The point was that these were either dismissed or weren't considered by Kay when describing breakthroughs in computer programming. They aren't breakthroughs in computer programming languages, but IMO are breakthroughs in computer programming.
> RCS - 1982 CVS - 1990
I don't accept CVS as a breakthrough in the same way as git has been. Back in 2000 - 10 years after CVS - using source control wasn't a given. We had articles like "The Joel Test"[1] encouraging teams to use source control. CVS was a pain to set up and limited once you did. Thanks to git (and DVCS in general) using source control is the default for 1 person throwaway projects up to projects with thousands of contributors and million lines of code.
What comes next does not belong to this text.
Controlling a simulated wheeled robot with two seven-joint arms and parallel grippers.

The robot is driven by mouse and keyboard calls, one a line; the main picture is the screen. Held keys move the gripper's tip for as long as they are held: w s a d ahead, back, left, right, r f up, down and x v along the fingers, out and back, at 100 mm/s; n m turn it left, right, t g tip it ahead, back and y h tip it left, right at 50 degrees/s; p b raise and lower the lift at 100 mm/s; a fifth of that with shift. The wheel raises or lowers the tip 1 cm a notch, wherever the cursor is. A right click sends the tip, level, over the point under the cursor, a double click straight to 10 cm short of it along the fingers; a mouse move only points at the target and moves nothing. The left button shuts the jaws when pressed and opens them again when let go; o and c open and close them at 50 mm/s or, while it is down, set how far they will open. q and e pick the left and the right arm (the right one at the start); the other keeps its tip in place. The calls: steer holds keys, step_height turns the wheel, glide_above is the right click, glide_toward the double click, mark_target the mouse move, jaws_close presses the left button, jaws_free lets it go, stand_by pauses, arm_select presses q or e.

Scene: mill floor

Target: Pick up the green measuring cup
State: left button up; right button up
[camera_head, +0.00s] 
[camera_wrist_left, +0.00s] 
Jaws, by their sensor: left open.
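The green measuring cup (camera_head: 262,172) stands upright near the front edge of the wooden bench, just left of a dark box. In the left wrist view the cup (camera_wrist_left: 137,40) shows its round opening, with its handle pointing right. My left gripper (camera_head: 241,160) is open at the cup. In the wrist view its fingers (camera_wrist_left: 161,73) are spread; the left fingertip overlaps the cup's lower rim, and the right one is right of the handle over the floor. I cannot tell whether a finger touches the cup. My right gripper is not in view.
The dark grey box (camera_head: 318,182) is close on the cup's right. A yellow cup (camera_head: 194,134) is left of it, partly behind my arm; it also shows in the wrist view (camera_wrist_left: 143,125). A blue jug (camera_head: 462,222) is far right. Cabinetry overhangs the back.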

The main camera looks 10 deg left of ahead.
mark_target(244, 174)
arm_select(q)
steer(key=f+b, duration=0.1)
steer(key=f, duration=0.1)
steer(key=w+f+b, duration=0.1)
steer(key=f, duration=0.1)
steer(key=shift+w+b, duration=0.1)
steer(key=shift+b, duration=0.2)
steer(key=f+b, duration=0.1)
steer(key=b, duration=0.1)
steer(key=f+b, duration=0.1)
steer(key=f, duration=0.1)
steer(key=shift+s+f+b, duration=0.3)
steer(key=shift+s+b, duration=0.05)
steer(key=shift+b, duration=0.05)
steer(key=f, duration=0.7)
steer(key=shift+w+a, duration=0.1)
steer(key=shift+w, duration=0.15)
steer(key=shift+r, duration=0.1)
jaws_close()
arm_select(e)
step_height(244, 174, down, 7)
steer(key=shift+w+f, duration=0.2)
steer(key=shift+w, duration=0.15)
SVN fixed a lot of the issues with CVS, FWIW; setup, maintenance, robustness were much improved. But, yes, git was a major breakthrough. Even if you ignore the advantages of a DVCS and git's raw speed, git provides the ability to branch freely, with reasonable confidence that you can merge without spending days reconstructing your divergent source ("merge hell").
> We had articles like "The Joel Test"[1] encouraging teams to use source control.
IMHO source control used more widely nowadays not thanks to git per se, but thanks to availability of free VCS hosting platforms like github.com
Subversion IMHO is more beginner friendly than git, but we AFAIR didn't have good subversion platforms (with cheap of free private repos). Sourceforge added SVN in 2006 (which is late), but sourceforge GUI is an abomination and there are reasons not to trust it: https://en.wikipedia.org/wiki/SourceForge#Controversies
I suspect this has a lot to do with the architecture of git allowing relatively "dumb" servers. To run a git server, you only need the capacity to receive, serve and compare git hashes and blobs.
For SVN at least (last I used it), the server is expected to perform all sorts of potentially expensive operations (esp. for large repos): diffs, merges, branches, etc. since the client does not have the full repo/history. Given at the time computing power was less cheap, it would mean that hosting SVN services incurred a non-trivial cost.
(And IIRC CVS was so bad that I don't think anyone in their right mind should actually try to host a free/cheap service around it.)
Also, initial versions of SVN was released around 2004, while git 1.0 was technically in 2005. It took a while for people to get used to git, but given its technical superiority (and its momentum given Linus' approval) and being less demanding on the server side to host, hosting for git was a correct decision to make anyways.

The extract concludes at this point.